Di samping banyaknya keluhan atas pelaksanaan Kampus Merdeka, orientasi sesungguhnya dari pemerintah adalah memudahkan segala kegiatan yang menyangkut mahasiswa dan kampus dari segi birokrasi, administrasi, fasilitas, hingga keterlibatan fungsi mahasiswa. Namun dalam pelaksanaannya, harapan-harapan Kampus Merdeka yang dicanangkan pemerintah belum dapat sepenuhnya menjawab realitas dan dinamisasi kehidupan mahasiswa. Untuk mengomparasi asumsi-asumsi resiprokal mengenai Kampus Merdeka, berikut ulasan kilas balik harapan-harapan Kemendikbud saat Peluncuran Kampus Merdeka pada 24 Januari 2020 :
- Lulusan S-1 Sebagai Hasil dari Gotong Royong
Menteri Pendidikan dan Kebudayaan, Nadiem Makarim, menegaskan ingin menciptakan ‘dunia baru’ yang mana para lulusan S-1 adalah hasil gotong royong dari setiap elemen masyarakat. Beliau juga menyatakan bahwa pendidikan bukan hanya tanggung jawab perguruan tinggi melainkan terdapat banyak aspek yang mendukung kesiapan mahasiswa terjun di dunia kerja melalui kolaborasi dengan pemerintah, perusahaan kelas dunia, rektor dan dosen, organisasi nirlaba kelas dunia, perguruan tinggi kelas dunia, dan institusi pelatihan non perguruan tinggi. Inilah yang akan menepis paradigma bahwa hanya perguruan tinggi yang bertanggung jawab pada pembentukan kualitas mahasiswa.
Namun, perbauran yang diharapkan Mendikbud tidak mudah dilaksanakan pada program studi rumpun kesehatan. Alih-alih menjadi pembebasan SKS untuk eksplorasi, mahasiswa serta dosen lebih merasakan padatnya SKS di semester awal sehingga minimnya ruang gerak melakukan kegiatan sosial karena berfokus pada tuntutan akademik.

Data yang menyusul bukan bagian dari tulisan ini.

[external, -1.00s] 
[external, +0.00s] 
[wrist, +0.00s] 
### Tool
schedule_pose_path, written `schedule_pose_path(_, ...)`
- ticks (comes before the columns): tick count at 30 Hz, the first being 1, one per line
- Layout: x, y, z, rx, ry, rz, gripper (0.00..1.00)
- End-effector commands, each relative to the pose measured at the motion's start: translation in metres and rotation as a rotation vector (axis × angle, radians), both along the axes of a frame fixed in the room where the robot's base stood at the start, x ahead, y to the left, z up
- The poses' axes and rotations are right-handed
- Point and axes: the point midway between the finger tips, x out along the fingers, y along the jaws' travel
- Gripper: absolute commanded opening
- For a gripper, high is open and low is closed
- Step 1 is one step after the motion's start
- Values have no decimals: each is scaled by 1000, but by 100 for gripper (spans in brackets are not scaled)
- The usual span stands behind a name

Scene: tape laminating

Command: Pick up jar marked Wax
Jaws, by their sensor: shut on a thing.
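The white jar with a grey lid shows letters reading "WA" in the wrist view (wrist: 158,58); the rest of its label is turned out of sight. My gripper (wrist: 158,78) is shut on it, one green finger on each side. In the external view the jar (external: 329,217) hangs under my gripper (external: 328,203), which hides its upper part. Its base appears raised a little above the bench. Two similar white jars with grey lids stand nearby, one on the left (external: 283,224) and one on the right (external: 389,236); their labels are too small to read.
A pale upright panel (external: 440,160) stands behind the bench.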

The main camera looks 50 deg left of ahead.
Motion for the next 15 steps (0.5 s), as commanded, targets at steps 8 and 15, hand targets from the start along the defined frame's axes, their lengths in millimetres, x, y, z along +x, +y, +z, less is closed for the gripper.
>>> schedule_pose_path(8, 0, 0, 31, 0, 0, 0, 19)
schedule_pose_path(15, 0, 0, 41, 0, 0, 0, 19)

- Kampus Merdeka : Pernikahan Massal
Seperti perenang yang mampu menguasai berbagai gaya dan medan renang lainnya, melalui istilah pernikahan massal inilah perguruan-perguruan tinggi dapat bekerjasama memberikan wadah bagi mahasiswa untuk bergerak dari zona nyamannya. Program hak tiga semester belajar di luar program studi menjadi terobosan baru mengeksplorasi diri dengan landasan hampir tidak ada profesi di dunia yang membutuhkan satu disiplin ilmu saja. Multidisiplin yang didapatkan oleh mahasiswa diharapkan menjadi bekal untuk bergerak percaya diri di medan turnamen dengan gabungan ilmu yang ia miliki.
- Menciptakan Potensi Dalam Membangun SDM Unggul
Dibukanya sarana mengembangkan diri melalui program magang, mengajar di sekolah, penelitian, proyek desa, pertukaran pelajar, wirausaha, dan studi atau proyek independen menjadi modal untuk menyongsong Indonesia Emas 2045 melalui kompetensi pemuda. Kegiatan-kegiatan di luar Prodi inilah yang diharapkan membangkitkan potensi mahasiswa dan kredibilitas perguruan tinggi yang sudah tertidur lama. Saat menjalankan kasus praktikal di masyarakat, mahasiswa tidak hanya mengandalkan teori yang dimiliki, melainkan unggul dalam segi emosi, empati, dan simpati. Keseimbangan tersebut dapat mengasah kemampuan yang dibutuhkan secara global sekaligus membentuk pendidikan karakter sesuai intervensi yang tepat dan dibutuhkan.
- Memudahkan Birokrasi dan Administrasi
Sebelum peluncuran Kampus Merdeka, dunia pendidikan dikenal memiliki birokrasi yang cukup rumit dalam pengelolaannya. Sebut saja saat perguruan tinggi mempersiapkan penilaian akreditasi setiap lima tahun sekali. Tidak jarang persiapan ini seakan-akan mendistraksi fokus akademik dosen. Banyak dosen yang meninggalkan kelas demi tuntutan Prodi atau perguruan tinggi untuk mempertahankan akreditasi. Di samping itu, terdapat perguruan tinggi baru yang ingin diakreditasi harus menunggu lama dari tim penilai atau terhambatnya perguruan tinggi yang akan mendapat akreditasi internasional karena belum terverifikasi di tingkat nasional. Diskriminasi inilah yang ingin dihilangkan Kemendikbud melalui Kampus Merdeka. Harapannya, kemudahan birokrasi dan administrasi di dunia pendidikan dapat meningkatkan kualitas dan pengembangan akademik maupun sumber daya mahasiswa.
Dari harapan-harapan tersebut, tidak terlepas adanya campur tangan rektorat atau program studi dalam meregulasi kurikulum Kampus Merdeka. Oleh karena itu, probabilitas perbedaan beban SKS, mata kuliah yang diajarkan, serta kegiatan-kegiatan kampus terbilang tinggi antara satu kampus dengan yang lainnya.
PENUTUP
Gagasan memang tidak ada yang sempurna. Oleh karena itu, dibutuhkanlah pembaruan demi pembaruan, kajian demi kajian untuk mendapatkan hasil yang setidaknya maksimal. Kampus merdeka pun seperti itu, membutuhkan pembaruan untuk setidaknya merealisasikan harapan-harapan dari para perancangnya. Namun, apakah pembaruan tersebut hal yang terbaik untuk para mahasiswa sebagai pelaku utamanya? Atau malah pembaruan tersebut menambah beban tanpa adanya perubahan yang berarti untuk para pelakunya?